[Exercise]: Starting at the line that contains "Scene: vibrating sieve", reproduce each line exactly up to and including the line that contains "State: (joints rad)". Reproduce nothing else.

Stored items
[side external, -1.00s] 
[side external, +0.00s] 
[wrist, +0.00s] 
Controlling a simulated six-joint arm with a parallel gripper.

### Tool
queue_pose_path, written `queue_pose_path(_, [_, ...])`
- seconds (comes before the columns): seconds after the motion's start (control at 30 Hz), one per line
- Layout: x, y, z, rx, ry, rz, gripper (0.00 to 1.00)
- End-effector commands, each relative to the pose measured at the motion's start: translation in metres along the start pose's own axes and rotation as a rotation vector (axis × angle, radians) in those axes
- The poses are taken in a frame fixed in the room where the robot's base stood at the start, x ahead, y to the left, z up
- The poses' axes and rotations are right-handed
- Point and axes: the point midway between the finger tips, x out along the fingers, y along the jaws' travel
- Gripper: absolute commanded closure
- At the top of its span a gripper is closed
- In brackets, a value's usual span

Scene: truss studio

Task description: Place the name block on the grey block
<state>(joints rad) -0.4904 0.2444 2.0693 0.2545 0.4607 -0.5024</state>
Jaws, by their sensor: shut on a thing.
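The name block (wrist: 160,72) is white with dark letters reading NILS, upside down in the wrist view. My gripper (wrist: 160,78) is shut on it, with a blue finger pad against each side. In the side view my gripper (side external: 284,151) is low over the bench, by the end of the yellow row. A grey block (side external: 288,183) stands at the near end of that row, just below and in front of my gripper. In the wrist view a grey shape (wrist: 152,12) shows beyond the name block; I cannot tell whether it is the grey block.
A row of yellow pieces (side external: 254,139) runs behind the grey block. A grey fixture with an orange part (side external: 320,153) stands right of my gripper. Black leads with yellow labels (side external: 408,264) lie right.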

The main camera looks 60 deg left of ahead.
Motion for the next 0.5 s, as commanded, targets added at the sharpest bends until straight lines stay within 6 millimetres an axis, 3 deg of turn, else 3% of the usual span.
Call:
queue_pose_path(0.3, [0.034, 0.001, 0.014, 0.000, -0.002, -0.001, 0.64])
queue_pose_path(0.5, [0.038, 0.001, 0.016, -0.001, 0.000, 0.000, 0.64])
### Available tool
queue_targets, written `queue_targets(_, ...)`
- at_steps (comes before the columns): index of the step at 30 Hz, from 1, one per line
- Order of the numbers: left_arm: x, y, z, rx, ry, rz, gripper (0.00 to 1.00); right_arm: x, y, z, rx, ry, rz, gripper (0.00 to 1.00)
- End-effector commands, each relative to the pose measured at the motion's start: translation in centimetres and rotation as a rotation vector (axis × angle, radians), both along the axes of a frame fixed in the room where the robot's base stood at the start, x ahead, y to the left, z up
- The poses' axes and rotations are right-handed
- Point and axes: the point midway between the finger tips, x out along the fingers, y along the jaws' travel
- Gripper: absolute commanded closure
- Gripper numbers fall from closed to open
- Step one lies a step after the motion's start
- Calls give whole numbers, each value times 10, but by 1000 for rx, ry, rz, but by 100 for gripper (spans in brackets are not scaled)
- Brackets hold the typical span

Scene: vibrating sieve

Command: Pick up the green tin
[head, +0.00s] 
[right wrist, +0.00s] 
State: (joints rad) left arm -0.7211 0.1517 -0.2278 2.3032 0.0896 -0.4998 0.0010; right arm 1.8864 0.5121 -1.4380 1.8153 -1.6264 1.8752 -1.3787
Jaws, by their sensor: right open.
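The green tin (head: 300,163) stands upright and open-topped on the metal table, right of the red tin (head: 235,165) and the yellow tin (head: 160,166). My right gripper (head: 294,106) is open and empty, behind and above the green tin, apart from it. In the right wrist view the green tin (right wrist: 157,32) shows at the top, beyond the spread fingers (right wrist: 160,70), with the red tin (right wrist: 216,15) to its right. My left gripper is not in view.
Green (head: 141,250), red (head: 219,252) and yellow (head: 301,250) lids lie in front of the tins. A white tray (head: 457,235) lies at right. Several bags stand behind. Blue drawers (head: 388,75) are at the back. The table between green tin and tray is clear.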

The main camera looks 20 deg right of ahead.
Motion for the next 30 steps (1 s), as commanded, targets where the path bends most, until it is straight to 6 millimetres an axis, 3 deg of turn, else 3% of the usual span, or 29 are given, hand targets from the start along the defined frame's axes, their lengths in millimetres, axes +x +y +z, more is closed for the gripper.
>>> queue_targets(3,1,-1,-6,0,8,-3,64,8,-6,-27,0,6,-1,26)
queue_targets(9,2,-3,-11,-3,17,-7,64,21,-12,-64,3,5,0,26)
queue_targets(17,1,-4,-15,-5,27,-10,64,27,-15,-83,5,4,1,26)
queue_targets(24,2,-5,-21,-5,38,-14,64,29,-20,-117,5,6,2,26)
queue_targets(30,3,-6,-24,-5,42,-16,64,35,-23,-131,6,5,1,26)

[Result below]:
Scene: vibrating sieve

Command: Pick up the green tin
[head, +0.00s] 
[right wrist, +0.00s] 
State: (joints rad) left arm -0.7211 0.1517 -0.2278 2.3032 0.0896 -0.4998 0.0010; right arm 1.8864 0.5121 -1.4380 1.8153 -1.6264 1.8752 -1.3787

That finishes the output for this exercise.